Results Centre

QinetiQ, the defence, security and aerospace company, announces its preliminary results for the year ended 31 March 2016 which saw:

Solid operating performance in FY16
8% increase in orders due to a multi-year contract renewal
Stable revenue and profitability with continued high cash conversion
Disposal of non-core Cyveillance business for net disposal proceeds of £22m
6% increase in the full year dividend; £47m remaining of share buyback programme
Focus on delivery of FY17
Markets continue to be challenging with some de-scoping and delay to orders
74% of FY17 revenue under contract, broadly consistent with previous year (77%)
Board expectations for Group performance in FY17 remain unchanged
Creating the conditions for growth
Set out vision and strategy
Reorganised the company
Launched a transformation programme to improve customer focus and competitiveness
2016 2015
Business Performance – continuing operations+
Orders £659.8m £613.6m
Revenue £755.7m £763.8m
Underlying operating profit £108.9m £111.3m
Underlying operating margin 14.4% 14.6%
Underlying profit before tax £108.7m £107.8m
Underlying earnings per share 16.3p 15.2p
Underlying net cash from operations (post capex) £103.6m £114.9m
Underlying cash conversion ratio 96% 103%
Net cash £274.5m £195.5m
Full year dividend per share 5.7p 5.4p
Statutory Reporting
Operating profit from continuing operations £75.3m £109.5m
Profit attributable to shareholders £106.1m £104.7m
Total earnings per share 18.1p 16.6p

+The Group completed the sale of US Services on 23 May 2014. Total Group performance in 2015 included approximately two months contribution from US Services. 2015 continuing operations (above) comprise EMEA Services and Global Products but exclude US Services. The statutory reporting summary above includes the effect of specific adjusting items and discontinued operations.

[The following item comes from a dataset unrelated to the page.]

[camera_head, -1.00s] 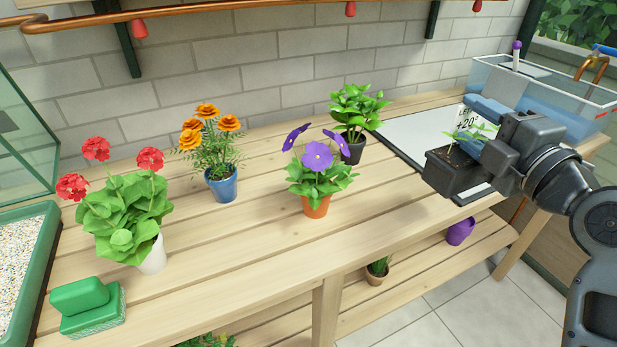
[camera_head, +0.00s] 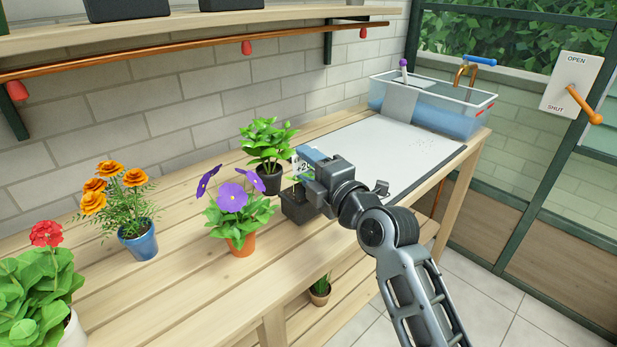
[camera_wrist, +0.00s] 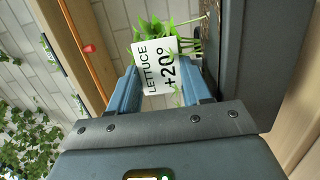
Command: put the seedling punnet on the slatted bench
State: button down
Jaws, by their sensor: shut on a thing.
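The seedling punnet (camera_head: 297,208) is a small black box with green leaves and a white tag reading LETTUCE +20°. In the wrist view its dark side (camera_wrist: 262,55) fills the right, and the tag (camera_wrist: 156,66) shows between my blue fingers. My gripper (camera_head: 306,160) is shut on the punnet, holding it over the slatted bench (camera_head: 185,285), just right of the purple-flowered pot. I cannot tell whether its base touches the slats. My gripper also shows in the wrist view (camera_wrist: 158,92), where the exact grip contact is unclear.
The purple-flowered orange pot (camera_head: 240,244) and a dark pot with a leafy plant (camera_head: 268,178) stand close by. An orange-flowered blue pot (camera_head: 140,243) and red flowers (camera_head: 46,234) are further left. A white board (camera_head: 390,150) and water tank (camera_head: 450,115) lie right. Front slats look clear.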

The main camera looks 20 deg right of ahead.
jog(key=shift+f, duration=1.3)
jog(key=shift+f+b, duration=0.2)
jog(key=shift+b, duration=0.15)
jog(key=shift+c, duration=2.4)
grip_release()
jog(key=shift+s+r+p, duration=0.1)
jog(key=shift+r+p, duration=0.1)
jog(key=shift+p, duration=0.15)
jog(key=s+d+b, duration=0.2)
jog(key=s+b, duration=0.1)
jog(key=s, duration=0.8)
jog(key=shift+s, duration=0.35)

Steve Wadey, Chief Executive Officer said:

“Last year we delivered a solid operating performance in challenging markets. The expertise of our scientists and engineers is well matched to emerging themes in global markets. We are capable of more. I have set out our vision and strategy, reorganised the company and launched a transformation programme. These changes are creating the conditions for growth.”

The UK Government’s Strategic Defence and Security Review has brought clarity to key defence programmes but will require further savings to be delivered from ongoing defence transformation. This will provide future opportunities for EMEA Services to build on its strong record of delivering more for less, whilst recognising that in the short term there will continue to be uncertainty and the potential for interruptions to order flow. Although revenue under contract for FY17 is slightly below that of a year ago, the division’s performance as a whole is expected to remain steady this year.

The Group’s Global Products division has shorter order cycles than EMEA Services. At the beginning of the financial year, FY17 revenue under contract was slightly above that of a year ago, but the performance of Global Products remains dependent on the timing and shipment of key orders.

Overall, the Board’s expectations for Group performance this financial year remain unchanged.